EXERCISE DIRECTIONS: Count the lines in the records below that contain the word "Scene", and reply with only that number.

EXERCISE INPUT:
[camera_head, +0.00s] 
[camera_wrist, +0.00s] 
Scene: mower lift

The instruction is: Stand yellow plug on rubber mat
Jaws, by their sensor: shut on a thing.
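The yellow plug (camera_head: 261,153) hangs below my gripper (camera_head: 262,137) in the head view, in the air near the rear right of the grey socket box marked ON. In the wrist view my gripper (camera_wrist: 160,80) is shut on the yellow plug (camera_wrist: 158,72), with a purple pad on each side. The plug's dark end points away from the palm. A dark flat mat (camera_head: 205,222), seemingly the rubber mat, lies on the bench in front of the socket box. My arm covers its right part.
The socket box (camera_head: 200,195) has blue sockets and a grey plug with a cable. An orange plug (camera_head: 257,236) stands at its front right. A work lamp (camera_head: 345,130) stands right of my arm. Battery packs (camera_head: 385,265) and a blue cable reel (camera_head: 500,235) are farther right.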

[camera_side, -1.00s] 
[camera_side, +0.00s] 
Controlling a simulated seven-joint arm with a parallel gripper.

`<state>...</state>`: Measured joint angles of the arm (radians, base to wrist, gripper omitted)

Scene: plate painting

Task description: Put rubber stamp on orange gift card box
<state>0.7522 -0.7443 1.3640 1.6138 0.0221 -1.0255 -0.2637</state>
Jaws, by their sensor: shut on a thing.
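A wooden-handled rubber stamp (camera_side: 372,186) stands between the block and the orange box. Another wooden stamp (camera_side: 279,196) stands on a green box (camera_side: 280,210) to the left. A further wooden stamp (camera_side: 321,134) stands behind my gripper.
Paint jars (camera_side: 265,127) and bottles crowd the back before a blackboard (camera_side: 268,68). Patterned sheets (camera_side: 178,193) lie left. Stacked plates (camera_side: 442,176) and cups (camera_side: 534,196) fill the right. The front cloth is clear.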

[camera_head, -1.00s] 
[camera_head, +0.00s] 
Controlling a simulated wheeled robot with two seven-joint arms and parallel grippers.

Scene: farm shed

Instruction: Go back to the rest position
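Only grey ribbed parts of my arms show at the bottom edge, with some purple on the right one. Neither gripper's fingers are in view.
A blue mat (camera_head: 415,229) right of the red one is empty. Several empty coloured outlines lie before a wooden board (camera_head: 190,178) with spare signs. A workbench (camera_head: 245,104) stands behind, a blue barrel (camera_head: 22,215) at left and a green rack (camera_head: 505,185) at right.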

RESULT OF THE TASK: 3